My social science career: Interview with Sonia Livingstone
As part of a series of occasional interviews with leading social scientists, socialsciencespace talks to Sonia Livingstone, Professor in Media and Communications at the London School of Economics.
How is the role of media changing?
Media are becoming not just something we engage in for leisure, but a fundamental way in which we connect with and participate in everything from our social relations to education to civic life. It’s a fast-moving field –anything before 2006 is already considered defunct, which is interesting in itself. The changing media landscape is mediating democratic participation, reshaping our educational possibilities (especially for informal learning) and reconfiguring our social networks. There’s been a dramatic repositioning of young people, who are now the digital natives with something to teach us. Every field – whether politics, education, social development – has questions now about the importance of media and IT, which has created a parallelism that is not quite multidisciplinary but is starting to link them up.
Tell us about your current research.
In other social sciences, the assumption is that family life is still unmediated – that families talk to each other and children are brought up by parents face-to-face.

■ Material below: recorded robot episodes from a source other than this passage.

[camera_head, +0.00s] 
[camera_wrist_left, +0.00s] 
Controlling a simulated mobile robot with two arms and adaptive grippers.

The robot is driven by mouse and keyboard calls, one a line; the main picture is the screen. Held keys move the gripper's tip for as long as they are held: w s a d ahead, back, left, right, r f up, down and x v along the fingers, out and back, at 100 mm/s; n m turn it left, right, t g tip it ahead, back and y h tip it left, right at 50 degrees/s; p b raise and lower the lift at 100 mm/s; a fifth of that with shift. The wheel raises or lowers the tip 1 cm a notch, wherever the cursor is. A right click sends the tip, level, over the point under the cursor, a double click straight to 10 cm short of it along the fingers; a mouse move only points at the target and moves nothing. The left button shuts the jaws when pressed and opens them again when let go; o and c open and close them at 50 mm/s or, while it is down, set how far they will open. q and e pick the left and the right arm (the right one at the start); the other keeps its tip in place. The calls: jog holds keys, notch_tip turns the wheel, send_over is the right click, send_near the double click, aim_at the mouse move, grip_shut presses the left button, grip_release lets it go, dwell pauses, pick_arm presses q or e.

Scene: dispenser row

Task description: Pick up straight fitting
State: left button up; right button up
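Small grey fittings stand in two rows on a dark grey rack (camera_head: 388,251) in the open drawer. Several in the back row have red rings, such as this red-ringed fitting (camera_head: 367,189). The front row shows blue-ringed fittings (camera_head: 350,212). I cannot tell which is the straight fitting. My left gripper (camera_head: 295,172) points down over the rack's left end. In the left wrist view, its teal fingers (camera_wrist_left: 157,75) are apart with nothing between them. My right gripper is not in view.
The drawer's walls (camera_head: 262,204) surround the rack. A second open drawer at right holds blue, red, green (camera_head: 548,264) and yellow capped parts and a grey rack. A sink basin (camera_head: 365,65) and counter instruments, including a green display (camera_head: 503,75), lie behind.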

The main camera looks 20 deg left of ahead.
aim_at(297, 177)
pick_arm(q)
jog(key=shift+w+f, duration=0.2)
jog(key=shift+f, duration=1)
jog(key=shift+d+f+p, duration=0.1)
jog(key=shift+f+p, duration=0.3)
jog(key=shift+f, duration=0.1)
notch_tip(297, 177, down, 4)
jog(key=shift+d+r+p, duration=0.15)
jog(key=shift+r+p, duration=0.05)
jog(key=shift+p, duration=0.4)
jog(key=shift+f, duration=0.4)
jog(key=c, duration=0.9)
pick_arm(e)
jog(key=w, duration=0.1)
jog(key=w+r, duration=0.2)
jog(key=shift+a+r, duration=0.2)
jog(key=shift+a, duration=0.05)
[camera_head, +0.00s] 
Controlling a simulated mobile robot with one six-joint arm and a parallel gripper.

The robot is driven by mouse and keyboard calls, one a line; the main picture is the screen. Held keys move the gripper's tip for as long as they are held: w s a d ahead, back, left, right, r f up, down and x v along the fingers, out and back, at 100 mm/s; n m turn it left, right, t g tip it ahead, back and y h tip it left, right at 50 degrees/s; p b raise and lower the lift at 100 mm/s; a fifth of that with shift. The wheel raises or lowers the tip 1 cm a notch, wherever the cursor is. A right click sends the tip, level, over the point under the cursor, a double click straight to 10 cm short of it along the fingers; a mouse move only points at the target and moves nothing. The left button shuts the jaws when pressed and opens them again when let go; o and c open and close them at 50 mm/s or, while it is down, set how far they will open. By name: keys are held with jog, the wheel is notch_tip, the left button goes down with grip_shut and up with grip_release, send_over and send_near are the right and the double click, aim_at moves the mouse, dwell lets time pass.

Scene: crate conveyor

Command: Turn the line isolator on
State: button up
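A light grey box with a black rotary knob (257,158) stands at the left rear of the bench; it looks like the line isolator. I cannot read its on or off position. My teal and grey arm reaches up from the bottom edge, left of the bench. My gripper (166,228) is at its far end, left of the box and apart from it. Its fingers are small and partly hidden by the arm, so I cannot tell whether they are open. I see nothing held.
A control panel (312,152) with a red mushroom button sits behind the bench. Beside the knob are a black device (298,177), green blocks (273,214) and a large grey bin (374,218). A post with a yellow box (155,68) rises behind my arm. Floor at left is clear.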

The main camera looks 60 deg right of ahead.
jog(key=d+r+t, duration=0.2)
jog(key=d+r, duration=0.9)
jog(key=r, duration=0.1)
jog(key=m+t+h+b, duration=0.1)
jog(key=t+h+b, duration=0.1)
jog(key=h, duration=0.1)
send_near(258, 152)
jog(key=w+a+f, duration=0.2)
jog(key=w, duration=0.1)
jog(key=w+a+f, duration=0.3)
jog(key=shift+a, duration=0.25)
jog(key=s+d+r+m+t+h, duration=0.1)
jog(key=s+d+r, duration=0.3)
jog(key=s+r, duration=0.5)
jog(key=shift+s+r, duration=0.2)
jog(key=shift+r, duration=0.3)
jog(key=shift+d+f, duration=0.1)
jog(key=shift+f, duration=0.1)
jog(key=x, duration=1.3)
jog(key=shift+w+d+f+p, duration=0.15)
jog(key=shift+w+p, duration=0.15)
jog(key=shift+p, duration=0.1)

In my research, I see that families are mediated: media provides the mechanism that brings them together, and enables them to stay in touch while dispersed. My focus is on how audiences are changing as the media landscape changes, and on comparing how children and young people across Europe use the internet and new media. How are new media really changing social life, and what are the ways that people can adapt media to suit their circumstances rather than being changed by it? In my comparative research, I’ve been influenced by Jay Blumler, who always urged an international agenda that wasn’t a bland, universalizing agenda but was comparative in a carefully structured way.
Which publications have you found most influential over the years?
John Fiske’s ‘Television Culture’ is one of the few books of the 1980s that I can still get students to read. It was a very exciting text that showed how serious debate around semiotics, film theory, language and philosophy of meaning could be applied to popular culture in a way that opened up a new series of questions about how people used popular culture in their daily lives. I was lucky to be doing my PhD at that time, when scholars began to want to understand how audiences interpret, based on their context, and audience research really took off. Dallas was being exported all over the globe and people used it as a way of critiquing American ideology or drawing parallels with their own life. They were not brainwashed but arguing, thinking, resisting, being creatively engaged, shaped and framed. Umberto Eco’s ‘The Role of the Reader’ is another inspiring book, about how readers have to interpret text. It’s about Shakespeare, but bizarrely applicable to Coronation Street if that’s what you choose to do with it. John Thompson’s ‘Media and Modernity’ is a brilliant history of how the media have gradually become more embedded and more important in modern society. Popular culture has an important and complex place in modern society and we have to understand that, sociologically, politically and anthropologically.